• [Written task]: Go through the entries below and copy each line containing the word "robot".

• [The records]:
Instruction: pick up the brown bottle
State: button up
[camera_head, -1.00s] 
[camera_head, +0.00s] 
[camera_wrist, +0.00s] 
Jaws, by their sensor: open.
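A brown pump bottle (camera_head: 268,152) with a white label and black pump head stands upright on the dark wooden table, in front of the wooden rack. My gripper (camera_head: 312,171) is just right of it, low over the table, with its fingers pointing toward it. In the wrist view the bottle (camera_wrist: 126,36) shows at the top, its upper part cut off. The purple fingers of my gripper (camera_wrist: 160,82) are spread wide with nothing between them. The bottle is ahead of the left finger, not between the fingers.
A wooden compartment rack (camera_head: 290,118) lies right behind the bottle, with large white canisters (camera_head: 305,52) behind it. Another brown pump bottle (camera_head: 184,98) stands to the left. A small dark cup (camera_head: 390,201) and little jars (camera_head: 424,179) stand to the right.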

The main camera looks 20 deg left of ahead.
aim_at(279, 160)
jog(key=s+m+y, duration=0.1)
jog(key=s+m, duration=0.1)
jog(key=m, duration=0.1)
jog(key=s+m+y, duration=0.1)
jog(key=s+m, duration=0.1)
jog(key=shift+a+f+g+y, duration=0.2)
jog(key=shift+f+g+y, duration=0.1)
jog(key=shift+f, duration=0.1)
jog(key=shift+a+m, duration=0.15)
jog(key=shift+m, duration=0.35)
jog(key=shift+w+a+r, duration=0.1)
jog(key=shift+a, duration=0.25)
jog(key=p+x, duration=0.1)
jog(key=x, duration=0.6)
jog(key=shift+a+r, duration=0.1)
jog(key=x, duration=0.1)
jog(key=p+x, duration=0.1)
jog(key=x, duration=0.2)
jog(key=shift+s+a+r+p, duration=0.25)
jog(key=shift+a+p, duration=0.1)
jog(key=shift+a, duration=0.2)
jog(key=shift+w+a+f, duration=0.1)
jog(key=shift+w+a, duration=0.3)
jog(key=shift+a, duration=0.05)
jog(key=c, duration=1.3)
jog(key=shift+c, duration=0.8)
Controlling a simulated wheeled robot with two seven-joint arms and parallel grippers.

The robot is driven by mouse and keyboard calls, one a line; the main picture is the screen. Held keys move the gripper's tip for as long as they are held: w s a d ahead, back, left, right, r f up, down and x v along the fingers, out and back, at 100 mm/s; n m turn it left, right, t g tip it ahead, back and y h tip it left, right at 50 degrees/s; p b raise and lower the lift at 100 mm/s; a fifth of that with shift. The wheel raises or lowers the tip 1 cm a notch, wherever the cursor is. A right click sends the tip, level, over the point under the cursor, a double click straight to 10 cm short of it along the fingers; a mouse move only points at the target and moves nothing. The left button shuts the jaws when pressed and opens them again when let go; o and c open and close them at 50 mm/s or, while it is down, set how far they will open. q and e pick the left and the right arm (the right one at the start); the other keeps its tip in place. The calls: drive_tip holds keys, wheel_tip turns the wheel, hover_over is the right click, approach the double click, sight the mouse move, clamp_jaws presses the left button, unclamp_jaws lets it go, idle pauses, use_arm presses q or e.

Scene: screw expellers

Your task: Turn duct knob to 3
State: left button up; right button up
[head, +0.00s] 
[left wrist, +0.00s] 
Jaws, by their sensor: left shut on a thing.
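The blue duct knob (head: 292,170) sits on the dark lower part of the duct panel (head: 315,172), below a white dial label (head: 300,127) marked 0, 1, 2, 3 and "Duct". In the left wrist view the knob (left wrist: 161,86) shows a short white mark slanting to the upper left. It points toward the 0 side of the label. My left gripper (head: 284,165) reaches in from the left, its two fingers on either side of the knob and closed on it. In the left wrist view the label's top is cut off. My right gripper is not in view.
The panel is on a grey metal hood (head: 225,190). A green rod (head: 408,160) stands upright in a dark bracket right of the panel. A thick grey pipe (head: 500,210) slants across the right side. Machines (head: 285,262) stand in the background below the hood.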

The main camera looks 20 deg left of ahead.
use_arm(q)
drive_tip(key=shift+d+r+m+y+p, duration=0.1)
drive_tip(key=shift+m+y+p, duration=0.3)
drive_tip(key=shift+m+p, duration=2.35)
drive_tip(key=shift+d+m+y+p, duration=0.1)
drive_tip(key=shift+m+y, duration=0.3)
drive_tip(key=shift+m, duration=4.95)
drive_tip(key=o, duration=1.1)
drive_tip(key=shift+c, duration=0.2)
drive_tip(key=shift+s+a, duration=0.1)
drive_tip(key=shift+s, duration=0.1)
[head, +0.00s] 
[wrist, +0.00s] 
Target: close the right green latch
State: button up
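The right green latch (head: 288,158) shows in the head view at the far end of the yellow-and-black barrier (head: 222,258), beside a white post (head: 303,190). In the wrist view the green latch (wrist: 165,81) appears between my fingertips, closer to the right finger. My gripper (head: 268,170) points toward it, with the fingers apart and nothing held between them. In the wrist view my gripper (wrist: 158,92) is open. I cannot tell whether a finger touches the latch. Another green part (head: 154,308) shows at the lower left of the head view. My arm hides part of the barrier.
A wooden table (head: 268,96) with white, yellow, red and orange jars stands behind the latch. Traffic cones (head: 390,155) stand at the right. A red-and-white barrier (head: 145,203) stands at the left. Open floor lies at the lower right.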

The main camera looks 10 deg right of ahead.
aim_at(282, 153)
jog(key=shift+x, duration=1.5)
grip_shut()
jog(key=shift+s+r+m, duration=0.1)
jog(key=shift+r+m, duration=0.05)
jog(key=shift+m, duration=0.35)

• [Finished answer]:
Controlling a simulated wheeled robot with two seven-joint arms and parallel grippers.
The robot is driven by mouse and keyboard calls, one a line; the main picture is the screen. Held keys move the gripper's tip for as long as they are held: w s a d ahead, back, left, right, r f up, down and x v along the fingers, out and back, at 100 mm/s; n m turn it left, right, t g tip it ahead, back and y h tip it left, right at 50 degrees/s; p b raise and lower the lift at 100 mm/s; a fifth of that with shift. The wheel raises or lowers the tip 1 cm a notch, wherever the cursor is. A right click sends the tip, level, over the point under the cursor, a double click straight to 10 cm short of it along the fingers; a mouse move only points at the target and moves nothing. The left button shuts the jaws when pressed and opens them again when let go; o and c open and close them at 50 mm/s or, while it is down, set how far they will open. q and e pick the left and the right arm (the right one at the start); the other keeps its tip in place. The calls: drive_tip holds keys, wheel_tip turns the wheel, hover_over is the right click, approach the double click, sight the mouse move, clamp_jaws presses the left button, unclamp_jaws lets it go, idle pauses, use_arm presses q or e.

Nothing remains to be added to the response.